И только в марте 1870 г., незадолго до смерти, Чарльз Диккенс приехал к королеве в Букингемский дворец. И хотя он плохо себя чувствовал и пришел с распухшей ногой, она так и не пригласила его сесть. И к тому же сама стояла, опершись на спинку дивана, и в течение полутора часов расспрашивала писателя о его делах [86] . Она сказала, что никогда не слышала, как он сам читает отрывки из своих произведений, и намекнула, что с удовольствием послушала бы «Рождественскую сказку» в его исполнении. Диккенс на это ответил вежливым отказом, выразив сожаление, что не может сделать этого, и объяснив, что для публичного чтения ему требуется самая разношерстная аудитория. После этого она спросила его о поездке в Америку, обратив особое внимание на обслуживание в гостиницах, дороговизну продуктов питания и особенности американского образования. В конце беседы она поинтересовалась, что снилось Линкольну в ночь перёд убийством в театре. Когда Диккенс собрался уходить, королева преподнесла ему экземпляр своей книги «Листы из журнала о нашей жизни в Шотландии» с собственноручно сделанной записью: «От самого скромного из писателей самому великому из них». После этого она попросила прислать полное собрание его сочинений, заявив при этом, что с удовольствием прочитает их. Диккенс смутился от такой просьбы и пообещал, что пришлет ей специально подобранное собрание своих наилучших работ с дарственной надписью.
86
Чарльз Диккенс не последовал примеру Томаса Карлейля, который за год до этого получил аудиенцию у королевы и без колебаний уселся на стул, сославшись на свою старческую немощь. Позже он вспоминал, что королева показалась ему «маленькой леди с парой добрых, ясных и необыкновенно умных глаз... все еще выглядящей молодой... хотя и слишком полной. У нее прекрасный низкий и. мягкий голос... Невозможно представить себе более деликатную, вежливую женщину, совершенно лишенную аристократической спеси, нежную, необыкновенно искреннюю, простую в общении и довольно привлекательную. И несмотря на все это, она всегда дает понять собеседнику, что она королева. Она не идет к вам, а плывёт, как будто скользит на коньках по паркету, и с милой улыбкой наклоняет голову в приветствии».

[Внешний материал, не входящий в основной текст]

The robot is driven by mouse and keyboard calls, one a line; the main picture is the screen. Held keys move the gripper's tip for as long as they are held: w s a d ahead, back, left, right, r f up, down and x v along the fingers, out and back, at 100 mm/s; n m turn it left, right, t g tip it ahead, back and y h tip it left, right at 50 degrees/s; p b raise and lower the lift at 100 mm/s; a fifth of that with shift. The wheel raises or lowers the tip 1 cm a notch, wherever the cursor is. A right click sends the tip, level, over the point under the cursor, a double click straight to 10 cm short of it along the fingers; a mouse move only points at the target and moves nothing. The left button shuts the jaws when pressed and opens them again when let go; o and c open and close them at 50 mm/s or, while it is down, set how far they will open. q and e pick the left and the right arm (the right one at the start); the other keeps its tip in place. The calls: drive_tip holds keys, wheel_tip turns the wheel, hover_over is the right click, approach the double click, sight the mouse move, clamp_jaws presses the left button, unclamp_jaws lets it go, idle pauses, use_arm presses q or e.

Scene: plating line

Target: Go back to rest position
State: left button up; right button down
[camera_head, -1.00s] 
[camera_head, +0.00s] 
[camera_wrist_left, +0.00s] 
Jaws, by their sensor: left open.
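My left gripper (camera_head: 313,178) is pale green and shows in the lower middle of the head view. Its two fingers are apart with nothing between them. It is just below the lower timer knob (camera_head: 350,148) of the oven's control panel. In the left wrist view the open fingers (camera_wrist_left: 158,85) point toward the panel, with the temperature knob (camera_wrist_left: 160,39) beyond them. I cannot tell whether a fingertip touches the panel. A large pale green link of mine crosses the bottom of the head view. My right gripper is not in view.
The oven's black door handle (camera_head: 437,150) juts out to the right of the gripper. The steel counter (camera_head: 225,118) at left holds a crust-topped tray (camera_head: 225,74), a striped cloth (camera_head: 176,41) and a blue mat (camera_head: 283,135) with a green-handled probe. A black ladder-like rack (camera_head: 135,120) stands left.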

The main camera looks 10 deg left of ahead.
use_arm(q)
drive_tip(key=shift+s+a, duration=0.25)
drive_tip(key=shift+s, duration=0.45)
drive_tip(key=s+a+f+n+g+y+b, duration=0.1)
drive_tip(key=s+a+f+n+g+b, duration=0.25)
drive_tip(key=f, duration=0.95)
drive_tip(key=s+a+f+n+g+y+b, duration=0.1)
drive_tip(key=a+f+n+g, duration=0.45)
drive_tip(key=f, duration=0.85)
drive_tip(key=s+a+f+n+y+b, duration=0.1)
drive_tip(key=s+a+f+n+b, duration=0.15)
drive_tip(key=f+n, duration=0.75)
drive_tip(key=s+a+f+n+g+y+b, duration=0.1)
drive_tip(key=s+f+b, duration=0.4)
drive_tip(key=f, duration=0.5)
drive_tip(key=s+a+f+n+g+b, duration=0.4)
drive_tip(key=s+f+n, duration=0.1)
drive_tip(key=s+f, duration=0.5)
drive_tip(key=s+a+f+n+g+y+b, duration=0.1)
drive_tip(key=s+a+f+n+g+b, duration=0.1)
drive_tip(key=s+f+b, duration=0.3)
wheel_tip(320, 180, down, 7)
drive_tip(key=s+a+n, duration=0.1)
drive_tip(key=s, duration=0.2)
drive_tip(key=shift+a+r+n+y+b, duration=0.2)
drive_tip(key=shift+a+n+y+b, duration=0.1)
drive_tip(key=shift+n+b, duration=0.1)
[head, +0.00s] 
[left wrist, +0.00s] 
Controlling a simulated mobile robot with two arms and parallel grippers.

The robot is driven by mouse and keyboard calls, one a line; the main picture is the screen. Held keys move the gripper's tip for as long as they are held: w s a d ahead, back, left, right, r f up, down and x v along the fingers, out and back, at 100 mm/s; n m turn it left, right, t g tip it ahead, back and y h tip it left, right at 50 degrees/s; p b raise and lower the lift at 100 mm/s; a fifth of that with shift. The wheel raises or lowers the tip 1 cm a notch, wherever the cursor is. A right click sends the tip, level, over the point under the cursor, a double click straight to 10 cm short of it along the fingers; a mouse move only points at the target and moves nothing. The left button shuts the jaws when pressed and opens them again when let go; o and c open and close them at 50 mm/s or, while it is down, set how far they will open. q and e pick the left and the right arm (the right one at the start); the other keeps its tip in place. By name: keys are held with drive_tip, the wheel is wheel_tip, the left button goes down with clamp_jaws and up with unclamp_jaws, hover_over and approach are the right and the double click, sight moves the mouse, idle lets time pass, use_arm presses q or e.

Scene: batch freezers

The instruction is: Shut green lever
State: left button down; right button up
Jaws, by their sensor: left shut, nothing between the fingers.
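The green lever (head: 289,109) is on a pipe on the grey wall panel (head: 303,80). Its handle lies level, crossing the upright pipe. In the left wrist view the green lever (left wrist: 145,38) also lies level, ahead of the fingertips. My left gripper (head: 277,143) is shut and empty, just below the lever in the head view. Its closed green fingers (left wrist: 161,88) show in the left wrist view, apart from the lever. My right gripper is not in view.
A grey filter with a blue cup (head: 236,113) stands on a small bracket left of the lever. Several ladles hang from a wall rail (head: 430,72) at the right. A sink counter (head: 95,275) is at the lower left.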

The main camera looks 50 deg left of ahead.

Королева осталась довольна этой встречей. Писатель показался ей «чрезвычайно милым, с приятным голосом и великолепными манерами». А она произвела на него впечатление «весьма застенчивой» женщины, которая, как он говорил своей невестке, обладает «манерами молоденькой девушки».
А Томас Карлейль показался королеве довольно «странным, почти эксцентричным старым шотландцем с тягучим и слегка меланхолическим голосом, подчеркивающим его шотландский акцент. Он всячески выпячивал роль Шотландии и говорил о неизбежной деградации всего остального мира».